A run of records:
▬▬▬

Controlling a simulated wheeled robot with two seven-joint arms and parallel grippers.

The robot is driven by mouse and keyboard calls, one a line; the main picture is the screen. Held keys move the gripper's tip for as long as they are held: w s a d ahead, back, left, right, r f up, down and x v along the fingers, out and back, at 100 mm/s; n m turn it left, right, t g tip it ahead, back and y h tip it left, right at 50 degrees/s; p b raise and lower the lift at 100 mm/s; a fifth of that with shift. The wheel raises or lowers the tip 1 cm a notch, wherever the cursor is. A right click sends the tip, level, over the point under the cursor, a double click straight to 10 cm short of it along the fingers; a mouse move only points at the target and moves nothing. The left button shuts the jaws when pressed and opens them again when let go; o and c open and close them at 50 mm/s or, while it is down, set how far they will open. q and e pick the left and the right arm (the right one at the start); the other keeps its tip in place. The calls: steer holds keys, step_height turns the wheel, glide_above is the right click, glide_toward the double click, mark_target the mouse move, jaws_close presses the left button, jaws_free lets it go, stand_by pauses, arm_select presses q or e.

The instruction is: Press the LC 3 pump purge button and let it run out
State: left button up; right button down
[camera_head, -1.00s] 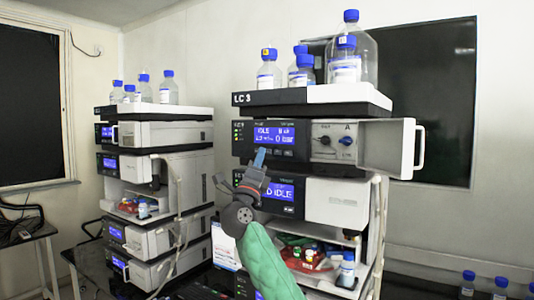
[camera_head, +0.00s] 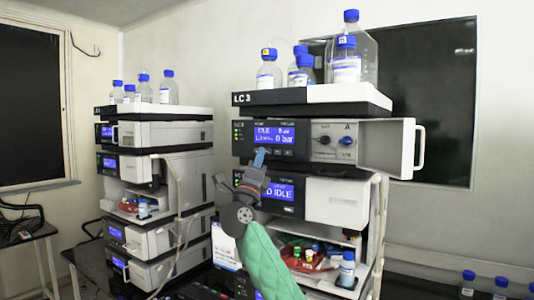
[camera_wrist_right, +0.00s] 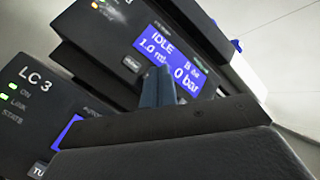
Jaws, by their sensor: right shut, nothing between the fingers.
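The LC 3 pump module (camera_head: 300,146) is in the upper part of the right-hand stack. Its blue display (camera_head: 273,135) reads IDLE and 0 bar, and it also shows in the right wrist view (camera_wrist_right: 168,55). A row of small dark buttons lies under the display; the purge label cannot be read. My right gripper (camera_head: 259,157) is shut and empty, its blue fingertips at the button row just below the display. In the right wrist view the fingertips (camera_wrist_right: 156,85) cover part of the panel below the display. I cannot tell whether they touch a button. My left gripper is not in view.
An open white door (camera_head: 400,148) sticks out at the pump's right. Blue-capped bottles (camera_head: 302,68) stand on top of the stack. A second similar stack (camera_head: 160,135) stands to the left. Below, a module (camera_head: 335,203) and a tray with vials (camera_head: 305,258) sit close to my arm.

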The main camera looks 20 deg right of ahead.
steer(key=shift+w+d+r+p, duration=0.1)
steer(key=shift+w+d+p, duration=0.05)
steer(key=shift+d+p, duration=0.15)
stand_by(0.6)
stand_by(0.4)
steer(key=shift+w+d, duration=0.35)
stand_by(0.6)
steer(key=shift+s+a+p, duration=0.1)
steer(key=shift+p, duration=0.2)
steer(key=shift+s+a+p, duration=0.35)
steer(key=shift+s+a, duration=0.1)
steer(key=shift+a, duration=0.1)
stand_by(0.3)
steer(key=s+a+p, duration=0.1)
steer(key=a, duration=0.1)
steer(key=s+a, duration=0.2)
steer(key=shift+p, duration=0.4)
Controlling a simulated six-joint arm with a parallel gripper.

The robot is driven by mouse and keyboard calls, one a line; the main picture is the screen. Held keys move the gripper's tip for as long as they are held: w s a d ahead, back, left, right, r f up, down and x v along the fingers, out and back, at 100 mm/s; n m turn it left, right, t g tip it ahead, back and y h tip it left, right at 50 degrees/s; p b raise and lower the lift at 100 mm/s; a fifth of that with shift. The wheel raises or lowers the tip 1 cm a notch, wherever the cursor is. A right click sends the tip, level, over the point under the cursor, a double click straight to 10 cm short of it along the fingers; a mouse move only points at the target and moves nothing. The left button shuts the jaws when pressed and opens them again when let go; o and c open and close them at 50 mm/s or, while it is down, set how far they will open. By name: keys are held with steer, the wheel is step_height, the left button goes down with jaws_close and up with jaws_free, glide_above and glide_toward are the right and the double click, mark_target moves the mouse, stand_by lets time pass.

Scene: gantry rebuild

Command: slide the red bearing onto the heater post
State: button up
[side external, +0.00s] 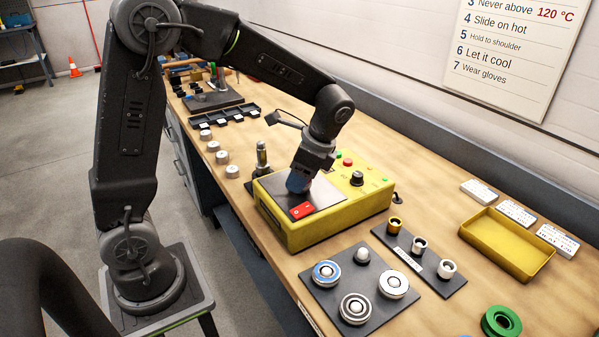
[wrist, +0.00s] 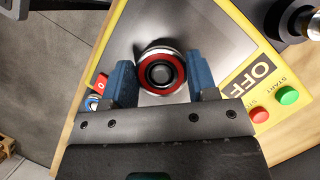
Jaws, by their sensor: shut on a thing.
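The red bearing (wrist: 145,65), a ring with a red face and metal rims, lies between the blue fingers of my gripper (wrist: 162,80) in the wrist view. My gripper is shut on it. In the side view my gripper (side external: 298,184) is low over the metal top of the yellow heater (side external: 330,222), and the bearing is hidden there. The heater post is not clearly seen; the bearing's centre is dark, and I cannot tell whether the post is in it. The heater's display reads OFF in the wrist view.
A dark plate (side external: 325,294) with several bearings stands in front of the heater. A strip of small rings (side external: 432,262) and a yellow tray (side external: 508,241) are to the right. A metal post-like tool (side external: 262,155) stands close behind the heater's left side. A green ring (side external: 501,322) lies front right.

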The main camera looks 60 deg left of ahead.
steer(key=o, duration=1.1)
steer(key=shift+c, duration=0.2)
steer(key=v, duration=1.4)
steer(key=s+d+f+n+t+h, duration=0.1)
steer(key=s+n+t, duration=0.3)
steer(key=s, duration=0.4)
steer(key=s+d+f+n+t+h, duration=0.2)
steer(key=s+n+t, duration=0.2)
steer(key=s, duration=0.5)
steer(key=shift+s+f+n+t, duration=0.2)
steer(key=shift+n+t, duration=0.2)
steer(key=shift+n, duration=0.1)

▬▬▬

PROBLEM TO SOLVE
Using the entries above, write out exactly the lines from the one with "The instruction is: Press" through the one with "[camera_wrist_right, +0.00s]", ends included. Leave out any pictures.

PROBLEM SOLUTION
The instruction is: Press the LC 3 pump purge button and let it run out
State: left button up; right button down
[camera_head, -1.00s] 
[camera_head, +0.00s] 
[camera_wrist_right, +0.00s] 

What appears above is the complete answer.